A couple of recent issues have arisen concerning regional planning that I’m sure are of concern to local municipalities.
Firstly, Sturgeon County Mayor Don Rigney’s despise for regional planning is no secret. He has railed against the concept of regional planning since he was first elected to the county council simply because planning controls don’t allow him and his council to approve what they want, wherever they want it, without any concern for greater regional or provincial interests.
Mayor Rigney has labeled regional planning as “narrow-minded, short-term and pre-medieval” and claims that it kills growth. On the contrary, I would suggest that society has come out of medieval times with an understanding that it makes abundant sense to think ahead and plan future growth in order to mitigate the consequences of conflicting land uses.
The foresight in planning for the Industrial Heartland is a great example of the thought that has gone into planning for a regional industrial area in and adjacent to Sturgeon County. The Industrial Heartland plan will avoid helter-skelter industrial development throughout the region and concentrate heavy industry in one area where all industrial development can be regulated in consideration of the rights and interests of neighbouring land uses.
A more troubling issue and one that I’m sure the good mayor and I share is the issue of the veto power given to the City of Edmonton in the establishment of the Capital Region Board. By virtue of Edmonton’s veto, the CRB has recently quashed an industrial zoning plan proposed by Parkland County. Now I don’t pretend to know any of the details about the proposed zoning or whether the decision was made “to promote and protect their own self-interest,” as was attributed to Parkland mayor Rod Shaigec by the Edmonton Journal. But the principle of giving one municipality, even if it has 70 per cent of the population, an essential veto over regional decisions is just plain wrong and has serious implications for the future development of the region.
We have seen this again just this week where the City of Edmonton proposes to gobble up the International Airport and all of the lands between the existing south boundary of Edmonton and the airport.
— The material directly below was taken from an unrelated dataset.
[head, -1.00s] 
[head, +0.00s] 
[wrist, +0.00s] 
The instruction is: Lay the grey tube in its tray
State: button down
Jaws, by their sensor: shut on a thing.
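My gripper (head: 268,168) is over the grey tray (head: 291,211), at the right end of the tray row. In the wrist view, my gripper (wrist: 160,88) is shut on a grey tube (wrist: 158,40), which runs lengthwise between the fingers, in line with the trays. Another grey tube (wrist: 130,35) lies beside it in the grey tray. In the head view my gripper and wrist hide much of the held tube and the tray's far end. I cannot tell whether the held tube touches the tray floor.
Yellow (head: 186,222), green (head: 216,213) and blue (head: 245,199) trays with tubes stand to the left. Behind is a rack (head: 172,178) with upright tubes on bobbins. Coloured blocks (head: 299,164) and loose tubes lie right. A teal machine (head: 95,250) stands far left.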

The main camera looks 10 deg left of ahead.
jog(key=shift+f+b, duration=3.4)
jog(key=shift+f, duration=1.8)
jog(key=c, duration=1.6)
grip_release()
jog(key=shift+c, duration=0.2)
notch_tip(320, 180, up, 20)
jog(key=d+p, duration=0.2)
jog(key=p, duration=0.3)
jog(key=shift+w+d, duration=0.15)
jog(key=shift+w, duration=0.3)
Here we go again!
As a comparative example of a regional governance model, the former Edmonton Metropolitan Regional Planning Commission, which I was privileged to chair until its dissolution by a former minister of municipal affairs, was composed of most of the same municipalities as the CRB but the City of Edmonton only controlled one third of the votes. The commission worked very well with full co-operation amongst all of the urban and rural member municipalities.
Regional planning is essential to ensure that our long-term growth is well thought out and co-ordinated between municipal and provincial entities.
It is also encouraging that through the auspices of the Land Use Framework that the province is now looking at a provincial plan to extend the scope of land use planning across the entire province.
All planning requires everyone to be at the table to consider all competing interests yet no one body – either the province or a single municipality – should have the power to veto a decision. We need collaboration, co-operation and, if not consensus, at least a fair and equitable decision-making process.
Ken Allred is a former St. Albert Alderman and MLA.